DATASET = 'dataset'¶

TRAIN = 'train'¶

SERVE = 'serve'¶

LOCAL = 'local'¶

LocalEnv¶

class ml2p.core.LocalEnv(ml_folder, cfg, session=None)[source]¶

An interface to a local dummy of the SageMaker environment.

Parameters

ml_folder (str) – The directory the environments files are stored in. An error is raised if this directory does not exist. Files and folders are created within this directory as needed.
cfg (str) – The path to an ml2p.yml configuration file.
session (boto3.session.Session) – A boto3 session object.
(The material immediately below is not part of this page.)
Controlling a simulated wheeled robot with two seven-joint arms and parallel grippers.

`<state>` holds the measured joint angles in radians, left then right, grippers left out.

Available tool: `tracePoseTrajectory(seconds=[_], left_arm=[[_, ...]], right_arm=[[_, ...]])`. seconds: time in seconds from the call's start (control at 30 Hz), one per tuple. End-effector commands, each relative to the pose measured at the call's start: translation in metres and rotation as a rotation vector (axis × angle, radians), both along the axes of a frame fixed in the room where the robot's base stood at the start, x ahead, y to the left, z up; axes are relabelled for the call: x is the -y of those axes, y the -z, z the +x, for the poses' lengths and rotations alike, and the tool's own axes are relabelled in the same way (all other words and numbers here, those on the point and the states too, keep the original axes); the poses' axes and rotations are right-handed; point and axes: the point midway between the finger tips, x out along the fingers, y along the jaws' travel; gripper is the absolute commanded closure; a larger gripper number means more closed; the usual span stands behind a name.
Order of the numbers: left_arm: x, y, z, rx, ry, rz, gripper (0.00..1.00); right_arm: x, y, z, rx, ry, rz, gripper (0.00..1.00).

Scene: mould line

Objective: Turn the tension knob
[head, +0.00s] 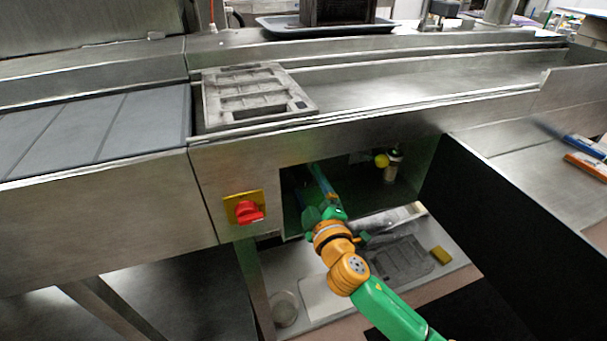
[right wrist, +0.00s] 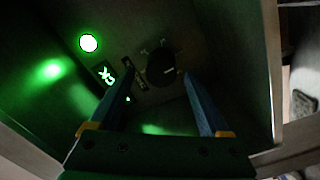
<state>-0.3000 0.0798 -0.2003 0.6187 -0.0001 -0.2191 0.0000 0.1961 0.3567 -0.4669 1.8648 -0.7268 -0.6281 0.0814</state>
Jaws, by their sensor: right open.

Maybe be None if downloading files from S3 is not required.

Attributes that are expected to be available in the local environment:

env_type - Whether this is a training, serving or local environment (type: ml2p.core.SageMakerEnvType).
project - The ML2P project name (type: str).
s3 - The URL of the project S3 bucket (type: ml2p.core.S3URL).
model_version - The fixed value “local” (type: str).

In the local environment settings are loaded directly from the ML2P configuration file.

clean_model_folder()[source]¶

Remove and recreate the model folder.

This is useful to run before training a model if one wants to ensure that the model folder is empty beforehand.

download_dataset(dataset)[source]¶

Download the given dataset from S3 into the local environment.

Parameters: dataset (str) – The name of the dataset in S3 to download.

download_model(training_job)[source]¶

Download the given trained model from S3 and unpack it into the local environment.

Parameters: training_job (str) – The name of the training job whose model should be downloaded.

S3URL¶

class ml2p.core.S3URL(s3folder)[source]¶

A friendly interface to an S3 URL.

bucket()[source]¶

Return the bucket of the S3 URL.

Return type: str
Returns: The bucket of the S3 URL.

path(suffix)[source]¶

Return the base path of the S3 URL followed by a ‘/’ and the given suffix.

Parameters: suffix (str) – The suffix to append.
Return type: str
Returns: The path with the suffix appended.

url(suffix='')[source]¶

Return S3 URL followed by a ‘/’ and the given suffix.

Parameters: suffix (str) – The suffix to append. Default: “”.
Return type: str
Returns: The URL with the suffix appended.